The issue in your case is that you can’t use the upgrade process to switch between UEFI and BIOS installations. The reason for that is technical. While theoretically possible it would make the process more complicated because the two types require different disk partition layouts and safely changing the layout while preserving settings could be complicated.

In my case, I had removed a test host from my pool in order to do a test upgrade on that host before trying anything else. Removing a host from the pool resets it and there are no initial setting for the upgrader to work with, so I needed to reboot the test host into the old XCP-ng install at least once after it had been removed from the pool to initialize its settings.

P.S. I didn’t end up upgrading at all at this time because I still use XCP-NG Center in cases where XO is being weird or hasn’t implemented something.
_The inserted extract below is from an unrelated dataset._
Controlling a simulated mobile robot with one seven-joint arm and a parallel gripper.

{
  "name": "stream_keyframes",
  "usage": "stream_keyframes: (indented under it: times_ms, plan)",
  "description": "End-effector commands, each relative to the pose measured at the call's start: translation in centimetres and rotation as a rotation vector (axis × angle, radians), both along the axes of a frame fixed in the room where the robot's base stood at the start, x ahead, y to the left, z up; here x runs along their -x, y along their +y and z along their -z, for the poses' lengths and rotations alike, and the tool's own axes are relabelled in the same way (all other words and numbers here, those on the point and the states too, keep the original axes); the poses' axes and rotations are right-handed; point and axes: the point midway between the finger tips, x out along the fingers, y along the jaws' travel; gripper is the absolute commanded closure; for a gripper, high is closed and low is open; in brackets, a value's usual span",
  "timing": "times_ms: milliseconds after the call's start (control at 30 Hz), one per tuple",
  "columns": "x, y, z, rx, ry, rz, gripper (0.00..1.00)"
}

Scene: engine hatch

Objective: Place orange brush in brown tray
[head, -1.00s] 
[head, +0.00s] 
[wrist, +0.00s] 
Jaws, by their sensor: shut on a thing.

XCP-NG Center no longer works with 8.3. And XO-Lite is really incomplete.

Thanks for the tip. This was the solution for me. I was using the virtual drive on the JetKVM, it uses UEFI so the upgrade won’t work. I ended up creating a bootable USB drive starting the upgrade using bios and it worked for me. One thing to point though, based on the message it seems at somepoint in the future we won’t be able to use bios and UEFI will be the be the only option. We’ll have to do a clean install. I’ll cross that bridge when I get to it. Thanks again.